$A$ brass rod of length $50\; cm$ and diameter $3.0\; mm$ is joined to a steel rod of the same length and diameter. What is the change in length of the combined rod at $250\; ^{\circ}C$,if the original lengths are at $40.0\; ^{\circ}C$? Is there a 'thermal stress' developed at the junction? The ends of the rod are free to expand. (Coefficient of linear expansion of brass $= 2.0 \times 10^{-5}\; K^{-1}$,steel $= 1.2 \times 10^{-5}\; K^{-1}$)

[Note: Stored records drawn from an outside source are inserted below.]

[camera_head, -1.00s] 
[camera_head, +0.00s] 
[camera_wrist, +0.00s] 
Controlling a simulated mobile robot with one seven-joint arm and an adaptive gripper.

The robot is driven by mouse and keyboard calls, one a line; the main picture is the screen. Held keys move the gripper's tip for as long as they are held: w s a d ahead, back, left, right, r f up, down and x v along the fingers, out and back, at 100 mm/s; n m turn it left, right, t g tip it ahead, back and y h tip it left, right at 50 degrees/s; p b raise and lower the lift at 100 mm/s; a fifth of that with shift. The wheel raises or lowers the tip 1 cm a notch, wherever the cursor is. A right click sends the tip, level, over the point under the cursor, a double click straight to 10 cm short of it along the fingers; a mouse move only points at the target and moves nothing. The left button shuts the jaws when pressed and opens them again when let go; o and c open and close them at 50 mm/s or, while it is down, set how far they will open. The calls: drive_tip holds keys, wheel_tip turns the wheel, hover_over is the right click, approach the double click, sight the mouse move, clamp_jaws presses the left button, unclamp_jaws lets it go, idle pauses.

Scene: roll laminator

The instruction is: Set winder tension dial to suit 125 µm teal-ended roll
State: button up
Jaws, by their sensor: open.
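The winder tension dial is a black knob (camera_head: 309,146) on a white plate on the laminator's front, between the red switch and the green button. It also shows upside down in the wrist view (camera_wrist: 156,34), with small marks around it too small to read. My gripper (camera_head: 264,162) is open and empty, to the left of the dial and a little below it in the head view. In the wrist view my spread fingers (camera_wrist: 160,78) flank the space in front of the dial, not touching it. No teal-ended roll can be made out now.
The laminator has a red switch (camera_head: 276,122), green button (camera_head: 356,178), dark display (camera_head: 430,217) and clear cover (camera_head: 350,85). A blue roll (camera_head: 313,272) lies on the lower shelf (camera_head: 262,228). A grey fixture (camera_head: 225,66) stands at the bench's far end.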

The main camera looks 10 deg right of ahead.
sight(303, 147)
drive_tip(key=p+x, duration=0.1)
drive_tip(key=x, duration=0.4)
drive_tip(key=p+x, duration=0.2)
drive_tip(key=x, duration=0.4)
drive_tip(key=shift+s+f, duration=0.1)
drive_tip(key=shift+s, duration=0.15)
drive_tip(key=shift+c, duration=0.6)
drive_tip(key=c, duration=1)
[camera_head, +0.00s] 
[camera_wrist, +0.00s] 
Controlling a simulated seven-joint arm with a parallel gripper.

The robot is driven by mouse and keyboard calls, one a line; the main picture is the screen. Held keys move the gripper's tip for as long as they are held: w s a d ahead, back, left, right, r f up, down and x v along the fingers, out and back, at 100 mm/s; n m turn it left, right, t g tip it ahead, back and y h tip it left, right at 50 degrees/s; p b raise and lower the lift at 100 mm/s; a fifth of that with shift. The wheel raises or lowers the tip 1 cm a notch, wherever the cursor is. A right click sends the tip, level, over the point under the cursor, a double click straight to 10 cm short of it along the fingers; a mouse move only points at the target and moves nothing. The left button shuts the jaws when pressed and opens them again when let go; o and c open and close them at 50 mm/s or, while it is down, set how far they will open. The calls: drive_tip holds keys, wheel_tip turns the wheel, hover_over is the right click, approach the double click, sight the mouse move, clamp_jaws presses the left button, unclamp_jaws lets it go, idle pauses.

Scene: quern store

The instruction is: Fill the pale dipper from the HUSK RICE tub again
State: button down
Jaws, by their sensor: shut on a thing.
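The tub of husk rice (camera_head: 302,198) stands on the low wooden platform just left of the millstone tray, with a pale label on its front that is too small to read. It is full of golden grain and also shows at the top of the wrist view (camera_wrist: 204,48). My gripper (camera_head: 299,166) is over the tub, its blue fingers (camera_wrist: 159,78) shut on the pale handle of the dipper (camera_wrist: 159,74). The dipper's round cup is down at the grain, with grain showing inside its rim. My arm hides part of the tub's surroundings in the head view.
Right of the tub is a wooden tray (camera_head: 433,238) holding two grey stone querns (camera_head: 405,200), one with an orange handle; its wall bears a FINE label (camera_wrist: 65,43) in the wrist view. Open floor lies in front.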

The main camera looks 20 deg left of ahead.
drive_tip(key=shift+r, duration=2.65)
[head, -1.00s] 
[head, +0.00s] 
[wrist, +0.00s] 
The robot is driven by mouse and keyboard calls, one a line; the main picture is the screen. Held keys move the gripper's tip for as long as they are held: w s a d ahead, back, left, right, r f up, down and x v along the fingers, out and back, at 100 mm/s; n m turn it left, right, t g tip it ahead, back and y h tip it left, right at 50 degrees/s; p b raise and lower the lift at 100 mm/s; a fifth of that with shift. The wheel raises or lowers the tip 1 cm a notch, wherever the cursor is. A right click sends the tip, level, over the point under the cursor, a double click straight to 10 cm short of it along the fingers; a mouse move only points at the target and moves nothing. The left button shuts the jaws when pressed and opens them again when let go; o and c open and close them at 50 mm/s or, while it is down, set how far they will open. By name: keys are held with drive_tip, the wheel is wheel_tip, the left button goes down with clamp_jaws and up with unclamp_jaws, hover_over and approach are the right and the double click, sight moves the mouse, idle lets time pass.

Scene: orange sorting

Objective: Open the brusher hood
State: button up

(N/A) Initial temperature,$T_{1} = 40.0\; ^{\circ}C$
Final temperature,$T_{2} = 250\; ^{\circ}C$
Change in temperature,$\Delta T = T_{2} - T_{1} = 210\; ^{\circ}C$
Length of each rod,$l = 50\; cm$
Coefficient of linear expansion of brass,$\alpha_{b} = 2.0 \times 10^{-5}\; K^{-1}$
Coefficient of linear expansion of steel,$\alpha_{s} = 1.2 \times 10^{-5}\; K^{-1}$
Change in length of brass rod,$\Delta l_{b} = l \alpha_{b} \Delta T = 50 \times (2.0 \times 10^{-5}) \times 210 = 0.21\; cm$
Change in length of steel rod,$\Delta l_{s} = l \alpha_{s} \Delta T = 50 \times (1.2 \times 10^{-5}) \times 210 = 0.126\; cm$
Total change in length of the combined rod,$\Delta l = \Delta l_{b} + \Delta l_{s} = 0.21 + 0.126 = 0.336\; cm$
Since the ends of the rod are free to expand,there is no constraint on the expansion,and therefore no 'thermal stress' is developed at the junction.